Kriminalität - kein seltenes Ereignis, weder bei den Jungen noch bei den Erwachsenen

Zwei Faktoren sind indessen - über alle kurz- und langfristigen Verän­de­rungen hinweg - mit kon­stanter Regelmäßigkeit mit deutlich er­höh­ter Belastung verbunden: das Alter und das Geschlecht (Schaubild 13). 

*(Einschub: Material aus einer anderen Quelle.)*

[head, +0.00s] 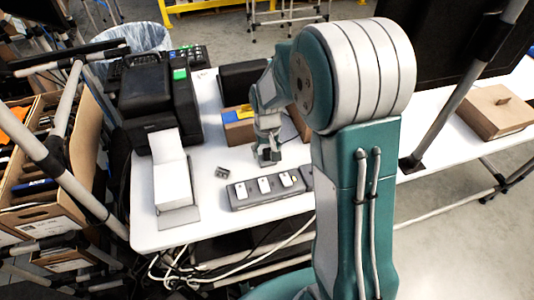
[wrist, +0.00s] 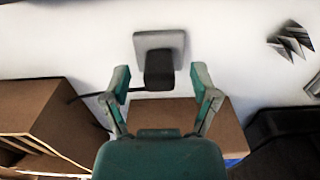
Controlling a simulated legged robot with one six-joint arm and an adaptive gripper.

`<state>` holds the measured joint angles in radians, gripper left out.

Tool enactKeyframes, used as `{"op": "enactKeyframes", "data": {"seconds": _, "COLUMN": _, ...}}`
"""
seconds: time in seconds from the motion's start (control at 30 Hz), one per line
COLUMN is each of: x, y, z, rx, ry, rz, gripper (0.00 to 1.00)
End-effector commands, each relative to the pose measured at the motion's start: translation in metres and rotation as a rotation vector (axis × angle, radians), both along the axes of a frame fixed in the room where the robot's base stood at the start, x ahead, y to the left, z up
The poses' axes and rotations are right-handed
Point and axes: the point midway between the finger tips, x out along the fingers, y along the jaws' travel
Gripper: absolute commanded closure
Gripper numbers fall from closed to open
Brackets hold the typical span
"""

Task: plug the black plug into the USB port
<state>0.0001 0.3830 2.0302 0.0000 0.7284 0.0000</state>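In the wrist view a black plug (wrist: 159,72) with a dark cable running left sits against a grey square block (wrist: 150,40) on the white table. My gripper (wrist: 160,78) is open, with one finger on each side of the plug and visible gaps between. In the head view my gripper (head: 268,153) is low over the table, and the plug is hard to make out there. A grey strip (head: 240,203) with white-faced units lies in front of it, partly hidden by my arm. I cannot tell which opening is the USB port.
Cardboard boxes (wrist: 180,112) stand close to my gripper. A small grey finned object (head: 222,172) lies left of it. A black printer (head: 160,100) and a white box (head: 172,180) stand on the left of the table (head: 206,225).

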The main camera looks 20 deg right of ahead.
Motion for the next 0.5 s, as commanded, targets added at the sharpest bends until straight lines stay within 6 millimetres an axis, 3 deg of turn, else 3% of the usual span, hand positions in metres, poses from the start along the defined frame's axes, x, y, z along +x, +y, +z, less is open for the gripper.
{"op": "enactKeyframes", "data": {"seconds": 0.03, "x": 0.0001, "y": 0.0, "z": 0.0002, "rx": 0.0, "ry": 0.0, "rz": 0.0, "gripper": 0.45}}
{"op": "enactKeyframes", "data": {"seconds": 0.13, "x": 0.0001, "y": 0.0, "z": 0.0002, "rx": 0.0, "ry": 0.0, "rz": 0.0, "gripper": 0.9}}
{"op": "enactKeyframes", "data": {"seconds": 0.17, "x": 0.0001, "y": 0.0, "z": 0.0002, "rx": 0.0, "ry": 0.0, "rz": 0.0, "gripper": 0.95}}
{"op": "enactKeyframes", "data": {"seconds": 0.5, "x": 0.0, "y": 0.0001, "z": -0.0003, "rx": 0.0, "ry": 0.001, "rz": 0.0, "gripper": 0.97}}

Schaubild 13: Altersabhängige Verteilung der Belastung männlicher u. weiblicher Tatverdächtiger in der PKS

Die Spitze der statistischen Belastung in der PKS liegt regelmäßig bei der Gruppe der jungen Männer zwischen etwa 15 und 25: Alleine in einem einzelnen Berichtsjahr der PKS wird von den männlichen Deutschen zwischen 15 und 25 Jah­ren etwa jeder zehnte als tat­ver­dächtig registriert; die Belastung der jungen Männer in den besonders ‚aktiven‘ Altersgruppen ist dabei mehr als 3-mal so hoch wie die der gleich­­altrigen Frauen. Bei diesen Belastungszahlen handelt es sich um statistische Durch­schnitts­werte für die Bundesrepublik; bekanntlich sind die Belas­tungszahlen in den Flächenstaaten - und dort insbe­sondere den länd­lichen Gebieten - erheblich niedriger als in den großstädti­schen Bal­lungsräumen und den Stadt­staaten, wo die Belastung der jungen Alters­gruppen bis zum Doppelten der hier dargestellten Werte, also bis zu einer Registrierungsdichte bis um die 20% der Alters­gruppe in einem einzigen Jahr, reichen kann. 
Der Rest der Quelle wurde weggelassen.